→ Your task: Repeat the material exactly, every line of it.

→ Data lines:
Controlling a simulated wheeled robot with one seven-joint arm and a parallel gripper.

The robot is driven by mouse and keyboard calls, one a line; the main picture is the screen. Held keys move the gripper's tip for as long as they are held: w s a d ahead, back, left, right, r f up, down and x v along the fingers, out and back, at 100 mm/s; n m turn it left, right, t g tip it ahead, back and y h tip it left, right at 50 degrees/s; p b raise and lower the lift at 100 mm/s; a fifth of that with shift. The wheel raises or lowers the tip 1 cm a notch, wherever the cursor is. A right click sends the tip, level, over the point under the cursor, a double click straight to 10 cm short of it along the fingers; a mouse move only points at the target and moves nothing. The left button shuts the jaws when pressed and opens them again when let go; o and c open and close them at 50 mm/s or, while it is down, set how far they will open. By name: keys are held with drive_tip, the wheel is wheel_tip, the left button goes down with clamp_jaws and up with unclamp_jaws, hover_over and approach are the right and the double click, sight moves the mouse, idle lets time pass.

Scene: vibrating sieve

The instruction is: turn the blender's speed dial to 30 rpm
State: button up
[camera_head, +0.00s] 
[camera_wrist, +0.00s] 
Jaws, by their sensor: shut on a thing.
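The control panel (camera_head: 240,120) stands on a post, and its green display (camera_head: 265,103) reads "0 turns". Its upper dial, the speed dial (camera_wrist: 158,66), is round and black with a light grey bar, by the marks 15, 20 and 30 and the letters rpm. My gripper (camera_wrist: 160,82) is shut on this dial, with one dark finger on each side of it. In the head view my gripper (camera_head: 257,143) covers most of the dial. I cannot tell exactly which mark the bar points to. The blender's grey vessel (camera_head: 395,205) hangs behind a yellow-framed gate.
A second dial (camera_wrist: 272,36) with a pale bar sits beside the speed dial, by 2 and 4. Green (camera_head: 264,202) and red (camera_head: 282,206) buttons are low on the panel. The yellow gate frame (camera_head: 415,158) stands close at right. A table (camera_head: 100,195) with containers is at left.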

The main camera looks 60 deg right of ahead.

→ Solution for this task:
Controlling a simulated wheeled robot with one seven-joint arm and a parallel gripper.

The robot is driven by mouse and keyboard calls, one a line; the main picture is the screen. Held keys move the gripper's tip for as long as they are held: w s a d ahead, back, left, right, r f up, down and x v along the fingers, out and back, at 100 mm/s; n m turn it left, right, t g tip it ahead, back and y h tip it left, right at 50 degrees/s; p b raise and lower the lift at 100 mm/s; a fifth of that with shift. The wheel raises or lowers the tip 1 cm a notch, wherever the cursor is. A right click sends the tip, level, over the point under the cursor, a double click straight to 10 cm short of it along the fingers; a mouse move only points at the target and moves nothing. The left button shuts the jaws when pressed and opens them again when let go; o and c open and close them at 50 mm/s or, while it is down, set how far they will open. By name: keys are held with drive_tip, the wheel is wheel_tip, the left button goes down with clamp_jaws and up with unclamp_jaws, hover_over and approach are the right and the double click, sight moves the mouse, idle lets time pass.

Scene: vibrating sieve

The instruction is: turn the blender's speed dial to 30 rpm
State: button up
[camera_head, +0.00s] 
[camera_wrist, +0.00s] 
Jaws, by their sensor: shut on a thing.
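The control panel (camera_head: 240,120) stands on a post, and its green display (camera_head: 265,103) reads "0 turns". Its upper dial, the speed dial (camera_wrist: 158,66), is round and black with a light grey bar, by the marks 15, 20 and 30 and the letters rpm. My gripper (camera_wrist: 160,82) is shut on this dial, with one dark finger on each side of it. In the head view my gripper (camera_head: 257,143) covers most of the dial. I cannot tell exactly which mark the bar points to. The blender's grey vessel (camera_head: 395,205) hangs behind a yellow-framed gate.
A second dial (camera_wrist: 272,36) with a pale bar sits beside the speed dial, by 2 and 4. Green (camera_head: 264,202) and red (camera_head: 282,206) buttons are low on the panel. The yellow gate frame (camera_head: 415,158) stands close at right. A table (camera_head: 100,195) with containers is at left.

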The main camera looks 60 deg right of ahead.

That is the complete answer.